Trump considers pardon for Ali, wants athletes' advice
WASHINGTON (AP) — Reveling in his pardon powers, President Donald Trump said Friday he's thinking "very seriously" about pardoning former heavyweight champion Muhammad Ali, whose conviction was already overturned by the Supreme Court in 1971.
It's one of "thousands" of cases the president's team is reviewing, he told reporters as he left the White House en route to a world leaders' summit in Canada. And Trump said he's thinking about soliciting recommendations about other cases to consider from pro football players and other athletes who have protested racial injustice by kneeling during the national anthem — a tactic Trump has fiercely denounced.
Trump said that, "instead of talk," he's "going to ask all of those people to recommend to me — because that's what they're protesting — people that they think were unfairly treated by the justice system."
"I'm going to ask them to recommend to me people that were unfairly treated, friends of theirs or people that they know about and I'm going to take a look at those applications," he said.
Trump has been on a clemency kick of late, using his near-limitless power to pardon a growing list that includes a former White House aide, a conservative commentator and a former sheriff convicted of violating a judge's orders who campaigned with Trump in 2016.

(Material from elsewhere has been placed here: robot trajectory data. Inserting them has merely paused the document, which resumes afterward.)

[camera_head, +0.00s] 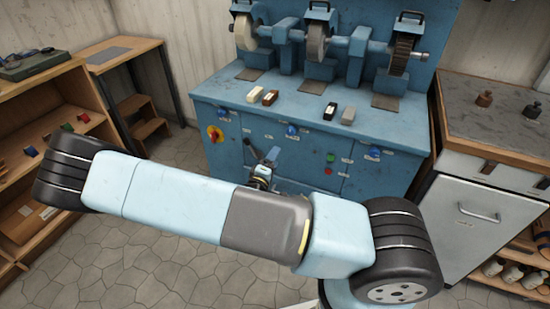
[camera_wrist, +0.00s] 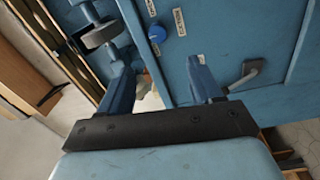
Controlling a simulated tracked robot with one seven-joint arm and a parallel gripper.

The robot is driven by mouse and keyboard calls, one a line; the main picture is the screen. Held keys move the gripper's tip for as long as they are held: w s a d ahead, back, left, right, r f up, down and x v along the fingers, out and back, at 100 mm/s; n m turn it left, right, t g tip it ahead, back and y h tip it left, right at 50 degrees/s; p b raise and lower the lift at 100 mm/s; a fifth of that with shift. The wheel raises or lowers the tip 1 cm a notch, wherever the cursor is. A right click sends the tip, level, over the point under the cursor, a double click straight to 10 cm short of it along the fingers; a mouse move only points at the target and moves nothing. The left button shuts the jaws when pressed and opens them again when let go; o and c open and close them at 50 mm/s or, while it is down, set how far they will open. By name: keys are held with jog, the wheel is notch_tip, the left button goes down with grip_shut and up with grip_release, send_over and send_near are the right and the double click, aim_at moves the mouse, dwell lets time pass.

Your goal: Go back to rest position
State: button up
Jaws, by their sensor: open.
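My gripper (camera_wrist: 163,78) is open in the wrist view, its two blue fingers spread apart from a dark crossbar. No held object shows between them; the blue cabinet front with a blue knob (camera_wrist: 156,33) lies beyond. In the head view my gripper (camera_head: 264,157) shows small and partly hidden behind my arm, in front of the blue machine bench (camera_head: 215,85). My arm stretches across the lower middle of the head view, bent at its left end. I cannot tell the exact gap between my fingers and the cabinet.
Grinding wheels (camera_head: 315,42) stand on the bench, with several small blocks (camera_head: 270,97) in front. A wooden shelf (camera_head: 45,95) stands left. A grey-topped cabinet (camera_head: 500,115) with weights (camera_head: 484,99) stands right. The stone floor (camera_head: 150,270) is clear in front.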

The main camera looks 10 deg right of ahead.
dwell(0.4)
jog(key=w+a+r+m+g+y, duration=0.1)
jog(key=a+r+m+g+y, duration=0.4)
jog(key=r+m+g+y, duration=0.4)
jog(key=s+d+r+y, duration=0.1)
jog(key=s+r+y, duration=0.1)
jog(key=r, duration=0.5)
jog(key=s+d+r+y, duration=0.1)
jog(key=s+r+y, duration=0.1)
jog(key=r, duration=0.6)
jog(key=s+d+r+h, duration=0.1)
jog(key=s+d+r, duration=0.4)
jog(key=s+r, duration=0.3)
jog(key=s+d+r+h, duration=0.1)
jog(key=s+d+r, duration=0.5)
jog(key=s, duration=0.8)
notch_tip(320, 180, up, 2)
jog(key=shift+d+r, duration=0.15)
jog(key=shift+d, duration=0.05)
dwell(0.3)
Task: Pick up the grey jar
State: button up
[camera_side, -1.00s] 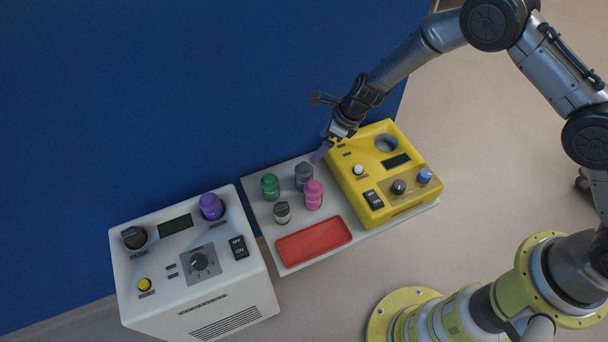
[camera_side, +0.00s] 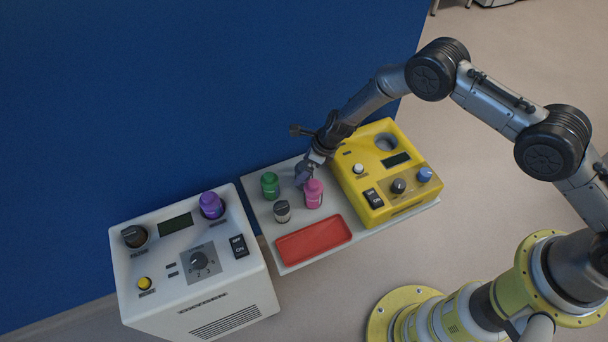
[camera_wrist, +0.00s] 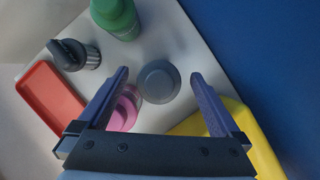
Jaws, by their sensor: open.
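The grey jar (camera_wrist: 158,82) stands on the pale board, seen from above in the wrist view as a round dark grey top. In the side view my gripper (camera_side: 304,174) is at the jar's place and hides most of it. My gripper also shows in the wrist view (camera_wrist: 159,76), its two purple-grey fingers open with one on each side of the jar. A gap shows between the jar and each finger. How far down beside the jar the fingertips reach, I cannot tell.
A pink jar (camera_side: 313,194) stands close by, partly behind the left finger in the wrist view. A green jar (camera_side: 270,186), a dark-capped jar (camera_side: 282,211) and a red tray (camera_side: 313,239) share the board (camera_side: 265,222). A yellow device (camera_side: 372,160) and a white device (camera_side: 150,270) flank them.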

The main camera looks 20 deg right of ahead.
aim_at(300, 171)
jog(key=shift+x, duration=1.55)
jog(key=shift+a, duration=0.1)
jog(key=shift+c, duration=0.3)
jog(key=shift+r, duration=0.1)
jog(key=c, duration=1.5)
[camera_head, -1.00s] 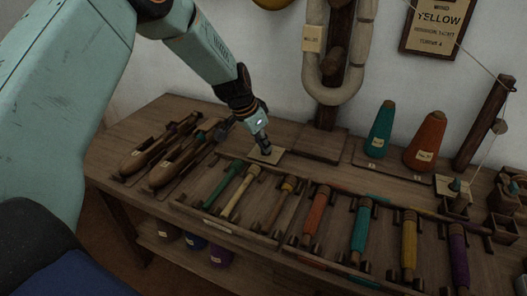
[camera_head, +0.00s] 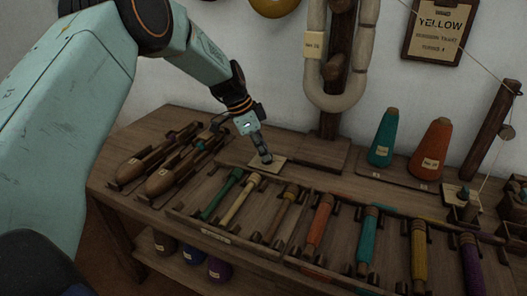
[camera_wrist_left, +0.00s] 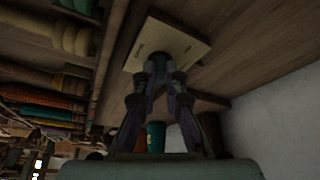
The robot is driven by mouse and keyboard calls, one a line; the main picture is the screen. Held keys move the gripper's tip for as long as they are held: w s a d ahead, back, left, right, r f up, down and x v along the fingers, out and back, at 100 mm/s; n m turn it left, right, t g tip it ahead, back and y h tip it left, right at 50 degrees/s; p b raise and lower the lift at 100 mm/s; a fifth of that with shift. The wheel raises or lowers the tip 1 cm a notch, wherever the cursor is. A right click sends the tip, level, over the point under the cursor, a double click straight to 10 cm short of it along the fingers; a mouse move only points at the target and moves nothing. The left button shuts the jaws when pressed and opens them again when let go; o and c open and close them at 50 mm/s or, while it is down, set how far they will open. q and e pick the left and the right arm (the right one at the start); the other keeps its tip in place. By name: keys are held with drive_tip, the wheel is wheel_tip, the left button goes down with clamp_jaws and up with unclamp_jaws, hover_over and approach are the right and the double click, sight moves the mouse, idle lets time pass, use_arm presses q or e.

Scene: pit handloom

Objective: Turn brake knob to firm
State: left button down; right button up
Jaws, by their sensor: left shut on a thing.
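The brake knob is a small dark knob on a pale square plate (camera_head: 267,164) on the bench, left of the wooden post. The plate also shows at the top of the left wrist view (camera_wrist_left: 140,52), with the dark knob (camera_wrist_left: 175,42) on it. My left gripper (camera_head: 265,156) reaches down to the plate from the upper left and is shut on the knob, its fingertips mostly covering it. In the left wrist view the two fingers (camera_wrist_left: 160,75) close together at the knob. Any marks on the plate are too small to read. My right gripper is not in view.
Two wooden shuttles (camera_head: 165,182) lie left of the plate. A rack with several coloured bobbins (camera_head: 316,226) runs along the front. Teal (camera_head: 383,140) and orange (camera_head: 431,150) cones stand at right. A wooden post (camera_head: 337,80) with a pale skein rises behind.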

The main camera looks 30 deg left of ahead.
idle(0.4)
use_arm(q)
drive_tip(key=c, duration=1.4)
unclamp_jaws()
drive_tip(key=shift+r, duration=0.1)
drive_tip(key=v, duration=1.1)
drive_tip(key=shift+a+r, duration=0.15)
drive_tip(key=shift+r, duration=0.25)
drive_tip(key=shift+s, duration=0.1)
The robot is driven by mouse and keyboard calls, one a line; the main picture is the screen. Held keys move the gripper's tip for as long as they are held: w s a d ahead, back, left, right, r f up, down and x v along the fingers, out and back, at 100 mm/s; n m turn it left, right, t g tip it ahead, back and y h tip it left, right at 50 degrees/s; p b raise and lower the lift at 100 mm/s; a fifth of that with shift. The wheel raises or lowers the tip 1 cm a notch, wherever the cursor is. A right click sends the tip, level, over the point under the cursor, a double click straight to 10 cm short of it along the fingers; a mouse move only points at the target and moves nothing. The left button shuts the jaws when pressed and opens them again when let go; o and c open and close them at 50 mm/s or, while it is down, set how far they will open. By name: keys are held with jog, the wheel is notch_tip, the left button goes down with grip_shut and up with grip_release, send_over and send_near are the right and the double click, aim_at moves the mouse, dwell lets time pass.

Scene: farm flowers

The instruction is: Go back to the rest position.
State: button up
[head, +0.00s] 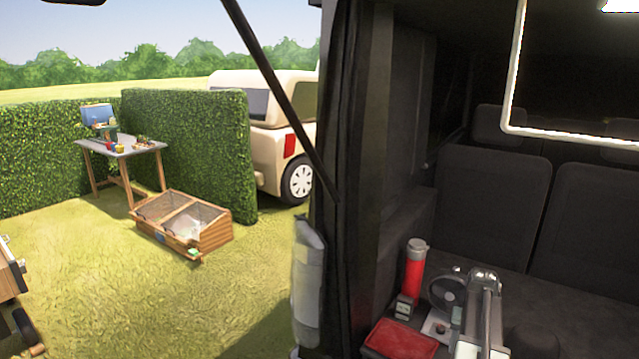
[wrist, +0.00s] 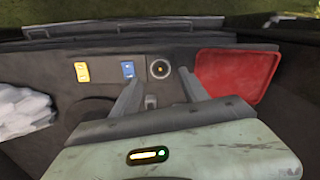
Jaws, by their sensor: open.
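My gripper (wrist: 160,76) shows in the wrist view with its two grey fingers apart and nothing between them. The fingers point toward a dark panel (wrist: 190,53) with a yellow switch (wrist: 82,72), a blue switch (wrist: 128,69) and a round socket (wrist: 158,68). The socket appears between the fingertips; I cannot tell the gap to it. In the head view I cannot make out the fingers clearly.
A red tray (wrist: 236,75) lies right of the fingers, and a whitish bundle (wrist: 22,112) lies left. In the head view, a red cylinder (head: 414,275) stands in the vehicle's cargo area. Outside are a table (head: 122,149), wooden cold frame (head: 209,236), hedge (head: 190,145) and open grass.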

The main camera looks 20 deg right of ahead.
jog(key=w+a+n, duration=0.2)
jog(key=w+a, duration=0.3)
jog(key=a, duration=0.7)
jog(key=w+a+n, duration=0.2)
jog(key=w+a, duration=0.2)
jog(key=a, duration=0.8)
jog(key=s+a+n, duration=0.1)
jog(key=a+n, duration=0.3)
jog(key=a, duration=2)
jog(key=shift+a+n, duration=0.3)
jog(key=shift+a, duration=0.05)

Earlier this week, he commuted the life sentence of a woman whose cause was championed by reality television star Kim Kardashian West. Last month he granted a posthumous pardon to boxing's first black heavyweight champion, Jack Johnson. Actor Sylvester Stallone alerted him to that case.
Trump told reporters Friday his team is now "looking at literally thousands" of people who have come to their attention because they've been treated unfairly or their sentences are too long.
"We have 3,000 names. We're looking at them," Trump said, calling the power to pardon "a beautiful thing."
Among them is Ali, who died in 2016.
Born Cassius Clay, Ali changed his name after converting to Islam in the 1960s. He refused to serve in the Vietnam War because of his religious beliefs, declaring himself a conscientious objector. He was stripped of his heavyweight crown in 1967, but his legal fight ended in 1971 when the Supreme Court ruled in his favor and overturned his conviction. He regained the boxing title in 1974.
"I'm thinking about somebody that you all know very well. And he went through a lot. And he wasn't very popular then," Trump said. "He certainly, his memory is very popular now."
Ron Tweel, Ali's lawyer, pointed out that Ali has no criminal record.
"We appreciate President Trump's sentiment, but a pardon is unnecessary," he said.
The White House did not immediately respond to questions about why the president feels one is needed.
Trump said last week also said he's considering commuting the sentence of former Illinois Gov. Rod Blagojevich, who is serving 14 years in prison for corruption, and pardoning celebrity lifestyle guru Martha Stewart, who served about five months on charges connected to an insider trading case. O.J. Simpson, he said in response to a reporter's question, is not on his list.
The president has been operating outside the usual Justice Department clemency protocol, in which submitted cases are carefully considered based on their merits, and recommendations made. Instead, White House officials say, Trump has focused on individual cases that have caught his attention or been brought to him by friends or celebrities. He's been especially drawn to cases in which he feels a person's prosecution has been politically motivated — a situation that may remind him of his own predicament at the center of the special counsel investigation into Russian election meddling.
Trump insisted Friday that he was also interested in clemency for regular people and those without high-profile backers.
He said that, "it's easier and people find it fascinating" to see him pardon the famous, but that he "would get more thrill out of pardoning people that nobody knows."
Yet Trump's suggestion that professional athletes help him identify cases only seemed to fuel concerns that those without star advocates will be ignored.
"Well, you know, if you think about it, that's really -- that becomes celebrity advocates. But they know a lot of things that we're not going to know. They've seen a lot of abuse and they've seen a lot of unfairness," he said.
The idea also sparked backlash from the American Civil Liberties Union.
"President Trump has spent much of his first 18 months in office degrading NFL players who protest police brutality and racial injustice. Today, he has tried once again to change the narrative about the work of those and other activists, betraying a fundamental misunderstanding of the cause behind these protests — and using racist dog whistles to do it," said Jeff Robinson, the group's deputy legal director.
The players have been protesting racial injustice and the high numbers of African Americans killed by police.